## Begin
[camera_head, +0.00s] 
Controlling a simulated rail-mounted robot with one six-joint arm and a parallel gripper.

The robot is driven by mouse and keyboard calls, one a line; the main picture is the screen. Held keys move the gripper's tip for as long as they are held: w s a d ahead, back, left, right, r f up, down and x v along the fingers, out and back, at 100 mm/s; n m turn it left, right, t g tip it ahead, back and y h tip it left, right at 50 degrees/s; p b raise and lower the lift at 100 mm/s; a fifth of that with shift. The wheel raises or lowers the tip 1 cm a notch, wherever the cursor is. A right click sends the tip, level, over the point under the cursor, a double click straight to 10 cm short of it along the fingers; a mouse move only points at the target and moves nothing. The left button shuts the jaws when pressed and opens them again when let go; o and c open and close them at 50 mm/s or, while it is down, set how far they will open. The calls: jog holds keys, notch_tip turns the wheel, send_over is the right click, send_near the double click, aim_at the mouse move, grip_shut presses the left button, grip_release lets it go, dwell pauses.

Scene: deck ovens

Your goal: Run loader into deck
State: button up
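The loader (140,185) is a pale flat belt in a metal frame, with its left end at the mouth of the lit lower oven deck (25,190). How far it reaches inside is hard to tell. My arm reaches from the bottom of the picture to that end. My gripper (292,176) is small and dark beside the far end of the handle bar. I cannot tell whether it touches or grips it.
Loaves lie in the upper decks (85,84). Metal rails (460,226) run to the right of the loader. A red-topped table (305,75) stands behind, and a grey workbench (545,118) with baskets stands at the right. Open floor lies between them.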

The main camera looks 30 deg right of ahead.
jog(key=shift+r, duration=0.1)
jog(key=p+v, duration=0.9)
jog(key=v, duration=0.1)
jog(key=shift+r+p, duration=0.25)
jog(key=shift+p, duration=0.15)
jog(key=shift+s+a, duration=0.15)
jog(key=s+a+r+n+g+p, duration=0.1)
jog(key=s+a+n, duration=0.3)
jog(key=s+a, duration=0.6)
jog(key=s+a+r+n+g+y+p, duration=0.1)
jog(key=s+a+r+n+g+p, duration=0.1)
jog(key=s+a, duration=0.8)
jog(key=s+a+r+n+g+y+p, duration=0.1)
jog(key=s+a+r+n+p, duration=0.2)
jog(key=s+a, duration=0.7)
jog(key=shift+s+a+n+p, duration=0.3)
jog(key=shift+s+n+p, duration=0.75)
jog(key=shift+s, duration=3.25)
## End
## Begin
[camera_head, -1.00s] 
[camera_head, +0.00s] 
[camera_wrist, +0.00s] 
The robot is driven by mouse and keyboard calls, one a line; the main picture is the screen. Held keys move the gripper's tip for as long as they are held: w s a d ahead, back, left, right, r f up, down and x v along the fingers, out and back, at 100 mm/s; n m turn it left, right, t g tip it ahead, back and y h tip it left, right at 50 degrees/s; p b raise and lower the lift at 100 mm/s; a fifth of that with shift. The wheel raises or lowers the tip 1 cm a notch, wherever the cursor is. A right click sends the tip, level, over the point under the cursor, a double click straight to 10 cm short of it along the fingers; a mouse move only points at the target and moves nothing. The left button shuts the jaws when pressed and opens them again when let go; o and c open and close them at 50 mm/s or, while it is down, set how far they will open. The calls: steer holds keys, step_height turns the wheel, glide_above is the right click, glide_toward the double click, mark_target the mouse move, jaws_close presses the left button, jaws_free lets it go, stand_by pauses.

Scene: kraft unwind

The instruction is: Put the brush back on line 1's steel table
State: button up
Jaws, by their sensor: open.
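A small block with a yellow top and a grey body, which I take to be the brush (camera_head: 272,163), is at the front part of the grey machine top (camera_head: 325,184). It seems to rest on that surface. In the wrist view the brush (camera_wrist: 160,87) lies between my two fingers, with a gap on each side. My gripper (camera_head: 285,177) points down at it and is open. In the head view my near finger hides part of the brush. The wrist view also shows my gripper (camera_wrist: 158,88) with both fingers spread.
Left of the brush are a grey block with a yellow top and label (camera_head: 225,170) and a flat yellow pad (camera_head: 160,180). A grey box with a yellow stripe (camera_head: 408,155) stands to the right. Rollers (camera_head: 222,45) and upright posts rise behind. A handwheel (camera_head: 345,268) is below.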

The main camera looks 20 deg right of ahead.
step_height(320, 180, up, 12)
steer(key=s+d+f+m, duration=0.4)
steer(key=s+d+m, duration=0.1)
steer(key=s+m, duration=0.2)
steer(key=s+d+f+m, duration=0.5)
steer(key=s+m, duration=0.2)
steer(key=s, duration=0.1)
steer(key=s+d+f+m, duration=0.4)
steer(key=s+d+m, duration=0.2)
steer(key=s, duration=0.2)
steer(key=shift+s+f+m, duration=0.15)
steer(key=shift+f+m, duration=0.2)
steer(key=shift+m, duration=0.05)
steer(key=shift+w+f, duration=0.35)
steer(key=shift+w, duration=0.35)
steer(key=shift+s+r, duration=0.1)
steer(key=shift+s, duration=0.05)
## End
## Begin
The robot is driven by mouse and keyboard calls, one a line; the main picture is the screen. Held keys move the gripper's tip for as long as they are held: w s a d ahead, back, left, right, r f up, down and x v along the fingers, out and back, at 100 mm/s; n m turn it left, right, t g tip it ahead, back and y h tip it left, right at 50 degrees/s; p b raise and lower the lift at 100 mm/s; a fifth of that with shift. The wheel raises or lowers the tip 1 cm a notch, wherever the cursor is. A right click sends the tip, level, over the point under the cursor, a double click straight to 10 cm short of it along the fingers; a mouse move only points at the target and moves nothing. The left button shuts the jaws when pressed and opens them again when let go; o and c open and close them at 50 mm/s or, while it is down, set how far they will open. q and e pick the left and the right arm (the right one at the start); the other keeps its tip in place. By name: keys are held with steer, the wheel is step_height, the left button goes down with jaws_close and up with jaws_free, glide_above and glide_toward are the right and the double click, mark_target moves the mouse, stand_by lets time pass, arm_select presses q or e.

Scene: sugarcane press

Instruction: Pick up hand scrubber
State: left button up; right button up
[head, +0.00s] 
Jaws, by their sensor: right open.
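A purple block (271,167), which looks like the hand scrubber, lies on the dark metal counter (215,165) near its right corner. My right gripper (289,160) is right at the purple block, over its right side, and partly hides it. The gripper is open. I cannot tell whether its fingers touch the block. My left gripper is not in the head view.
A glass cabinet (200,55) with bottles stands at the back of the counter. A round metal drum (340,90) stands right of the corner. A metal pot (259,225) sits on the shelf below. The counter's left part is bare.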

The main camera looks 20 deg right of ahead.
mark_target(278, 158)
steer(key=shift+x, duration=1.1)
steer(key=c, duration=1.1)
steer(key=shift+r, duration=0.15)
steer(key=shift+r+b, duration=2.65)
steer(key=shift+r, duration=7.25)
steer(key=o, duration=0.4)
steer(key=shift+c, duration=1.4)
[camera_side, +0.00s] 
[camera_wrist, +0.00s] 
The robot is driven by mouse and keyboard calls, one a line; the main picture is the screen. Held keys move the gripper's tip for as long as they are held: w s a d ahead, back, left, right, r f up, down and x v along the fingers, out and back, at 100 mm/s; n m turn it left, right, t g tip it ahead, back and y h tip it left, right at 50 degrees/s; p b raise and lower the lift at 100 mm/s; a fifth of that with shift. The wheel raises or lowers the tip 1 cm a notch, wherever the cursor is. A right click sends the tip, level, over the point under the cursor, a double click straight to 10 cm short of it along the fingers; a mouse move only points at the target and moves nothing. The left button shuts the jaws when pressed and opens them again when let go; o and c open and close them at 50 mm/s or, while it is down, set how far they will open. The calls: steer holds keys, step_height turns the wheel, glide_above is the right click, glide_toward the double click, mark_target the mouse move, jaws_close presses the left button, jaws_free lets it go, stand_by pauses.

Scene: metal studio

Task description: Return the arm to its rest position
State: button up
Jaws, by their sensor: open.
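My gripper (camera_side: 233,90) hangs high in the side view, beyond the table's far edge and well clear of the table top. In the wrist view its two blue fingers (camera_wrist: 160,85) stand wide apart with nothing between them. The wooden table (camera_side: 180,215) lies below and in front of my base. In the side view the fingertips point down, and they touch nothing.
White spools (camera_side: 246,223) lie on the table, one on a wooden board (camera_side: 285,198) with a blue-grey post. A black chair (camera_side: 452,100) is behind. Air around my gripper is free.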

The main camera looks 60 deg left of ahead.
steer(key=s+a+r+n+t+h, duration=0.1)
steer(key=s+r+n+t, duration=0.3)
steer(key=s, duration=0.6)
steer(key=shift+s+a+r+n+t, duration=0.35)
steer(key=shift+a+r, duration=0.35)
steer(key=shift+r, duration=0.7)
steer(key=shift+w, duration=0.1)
## End
### Aim:
Filter the entries and copy out every line with the word "Scene".

### Task output:
Scene: deck ovens
Scene: kraft unwind
Scene: sugarcane press
Scene: metal studio

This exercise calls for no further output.